_DATA BLOCK_
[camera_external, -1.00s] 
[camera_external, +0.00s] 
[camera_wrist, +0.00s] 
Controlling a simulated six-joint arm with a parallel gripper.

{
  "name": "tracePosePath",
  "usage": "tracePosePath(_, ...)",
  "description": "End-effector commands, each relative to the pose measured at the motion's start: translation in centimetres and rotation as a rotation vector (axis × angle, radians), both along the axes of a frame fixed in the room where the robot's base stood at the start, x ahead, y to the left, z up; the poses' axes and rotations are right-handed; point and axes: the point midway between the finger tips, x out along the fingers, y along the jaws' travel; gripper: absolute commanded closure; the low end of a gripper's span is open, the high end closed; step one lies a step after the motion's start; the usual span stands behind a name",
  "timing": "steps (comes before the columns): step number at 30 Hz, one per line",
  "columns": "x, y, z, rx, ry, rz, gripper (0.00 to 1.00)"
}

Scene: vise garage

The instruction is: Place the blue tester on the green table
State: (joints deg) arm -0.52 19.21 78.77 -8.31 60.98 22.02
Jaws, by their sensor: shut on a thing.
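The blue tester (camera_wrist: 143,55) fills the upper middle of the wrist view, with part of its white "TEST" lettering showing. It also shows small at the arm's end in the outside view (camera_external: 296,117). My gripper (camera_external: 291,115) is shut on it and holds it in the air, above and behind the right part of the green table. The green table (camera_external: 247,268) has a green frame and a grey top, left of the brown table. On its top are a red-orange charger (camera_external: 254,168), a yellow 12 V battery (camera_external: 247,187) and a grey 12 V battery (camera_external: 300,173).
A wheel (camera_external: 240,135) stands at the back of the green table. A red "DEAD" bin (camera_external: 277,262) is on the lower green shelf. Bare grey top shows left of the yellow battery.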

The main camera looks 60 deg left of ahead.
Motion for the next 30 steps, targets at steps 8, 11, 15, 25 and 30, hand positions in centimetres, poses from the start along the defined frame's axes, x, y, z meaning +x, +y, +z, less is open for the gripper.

_TASK TO CARRY OUT_
Check each line above for "open" and return the ones that have it.

_EXERCISE ANSWER_
  "description": "End-effector commands, each relative to the pose measured at the motion's start: translation in centimetres and rotation as a rotation vector (axis × angle, radians), both along the axes of a frame fixed in the room where the robot's base stood at the start, x ahead, y to the left, z up; the poses' axes and rotations are right-handed; point and axes: the point midway between the finger tips, x out along the fingers, y along the jaws' travel; gripper: absolute commanded closure; the low end of a gripper's span is open, the high end closed; step one lies a step after the motion's start; the usual span stands behind a name",
Motion for the next 30 steps, targets at steps 8, 11, 15, 25 and 30, hand positions in centimetres, poses from the start along the defined frame's axes, x, y, z meaning +x, +y, +z, less is open for the gripper.

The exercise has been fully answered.